WORK TO DO: Your task is to transcribe all of the data below exactly, omitting the images.
-*-*-
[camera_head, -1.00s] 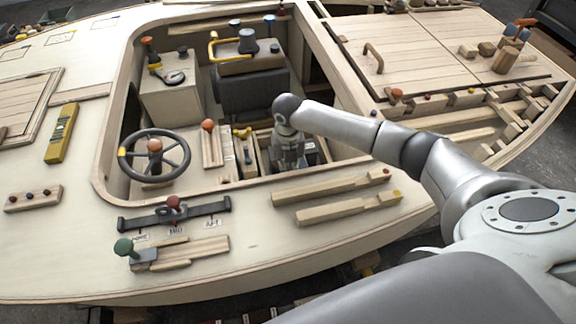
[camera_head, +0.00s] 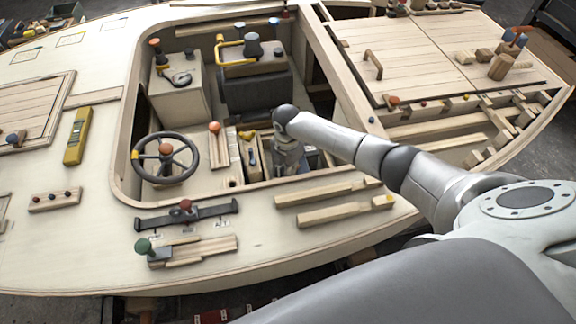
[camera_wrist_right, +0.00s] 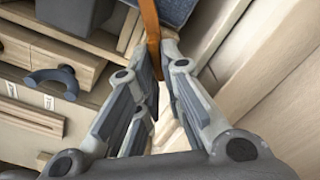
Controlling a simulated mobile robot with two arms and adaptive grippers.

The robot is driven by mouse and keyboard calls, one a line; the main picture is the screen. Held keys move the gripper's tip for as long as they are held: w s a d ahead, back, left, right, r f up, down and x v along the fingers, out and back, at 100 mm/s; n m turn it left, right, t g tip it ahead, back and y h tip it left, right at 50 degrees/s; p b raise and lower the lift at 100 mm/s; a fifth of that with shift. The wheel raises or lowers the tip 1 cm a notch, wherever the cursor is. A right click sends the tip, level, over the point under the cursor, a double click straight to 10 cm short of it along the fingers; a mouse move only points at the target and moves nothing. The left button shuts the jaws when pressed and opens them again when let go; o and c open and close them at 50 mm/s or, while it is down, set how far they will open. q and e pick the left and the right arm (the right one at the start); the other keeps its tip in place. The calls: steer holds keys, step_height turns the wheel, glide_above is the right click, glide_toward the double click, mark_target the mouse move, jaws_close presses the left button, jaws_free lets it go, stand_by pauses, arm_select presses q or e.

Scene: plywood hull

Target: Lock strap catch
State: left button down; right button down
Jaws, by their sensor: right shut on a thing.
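My right gripper (camera_head: 290,165) reaches down into the cockpit opening, beside a small wooden box and a grey-lined recess. In the right wrist view its two fingers (camera_wrist_right: 162,75) are closed around a narrow orange-brown strap (camera_wrist_right: 151,22). The strap runs up past the top edge of that view, beside a dark blue padded thing (camera_wrist_right: 176,10). The strap's far end is out of view, and I cannot make out the catch. In the head view the arm and gripper hide the strap. My left gripper is in neither view.
A steering wheel (camera_head: 165,158) stands left of the gripper, with an orange-knobbed lever (camera_head: 215,128) between them. Two wooden rails (camera_head: 345,210) lie on the near deck.

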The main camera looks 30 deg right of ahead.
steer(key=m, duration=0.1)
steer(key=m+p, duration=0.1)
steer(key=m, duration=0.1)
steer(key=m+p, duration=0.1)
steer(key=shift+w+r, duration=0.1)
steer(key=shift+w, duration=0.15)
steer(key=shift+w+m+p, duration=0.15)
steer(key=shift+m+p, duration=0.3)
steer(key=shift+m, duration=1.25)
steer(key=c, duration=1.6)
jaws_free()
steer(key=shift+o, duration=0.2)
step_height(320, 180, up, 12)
-*-*-
RESPONSE TO THIS EXERCISE:
[camera_head, -1.00s] 
[camera_head, +0.00s] 
[camera_wrist_right, +0.00s] 
Controlling a simulated mobile robot with two arms and adaptive grippers.

The robot is driven by mouse and keyboard calls, one a line; the main picture is the screen. Held keys move the gripper's tip for as long as they are held: w s a d ahead, back, left, right, r f up, down and x v along the fingers, out and back, at 100 mm/s; n m turn it left, right, t g tip it ahead, back and y h tip it left, right at 50 degrees/s; p b raise and lower the lift at 100 mm/s; a fifth of that with shift. The wheel raises or lowers the tip 1 cm a notch, wherever the cursor is. A right click sends the tip, level, over the point under the cursor, a double click straight to 10 cm short of it along the fingers; a mouse move only points at the target and moves nothing. The left button shuts the jaws when pressed and opens them again when let go; o and c open and close them at 50 mm/s or, while it is down, set how far they will open. q and e pick the left and the right arm (the right one at the start); the other keeps its tip in place. The calls: steer holds keys, step_height turns the wheel, glide_above is the right click, glide_toward the double click, mark_target the mouse move, jaws_close presses the left button, jaws_free lets it go, stand_by pauses, arm_select presses q or e.

Scene: plywood hull

Target: Lock strap catch
State: left button down; right button down
Jaws, by their sensor: right shut on a thing.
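My right gripper (camera_head: 290,165) reaches down into the cockpit opening, beside a small wooden box and a grey-lined recess. In the right wrist view its two fingers (camera_wrist_right: 162,75) are closed around a narrow orange-brown strap (camera_wrist_right: 151,22). The strap runs up past the top edge of that view, beside a dark blue padded thing (camera_wrist_right: 176,10). The strap's far end is out of view, and I cannot make out the catch. In the head view the arm and gripper hide the strap. My left gripper is in neither view.
A steering wheel (camera_head: 165,158) stands left of the gripper, with an orange-knobbed lever (camera_head: 215,128) between them. Two wooden rails (camera_head: 345,210) lie on the near deck.

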The main camera looks 30 deg right of ahead.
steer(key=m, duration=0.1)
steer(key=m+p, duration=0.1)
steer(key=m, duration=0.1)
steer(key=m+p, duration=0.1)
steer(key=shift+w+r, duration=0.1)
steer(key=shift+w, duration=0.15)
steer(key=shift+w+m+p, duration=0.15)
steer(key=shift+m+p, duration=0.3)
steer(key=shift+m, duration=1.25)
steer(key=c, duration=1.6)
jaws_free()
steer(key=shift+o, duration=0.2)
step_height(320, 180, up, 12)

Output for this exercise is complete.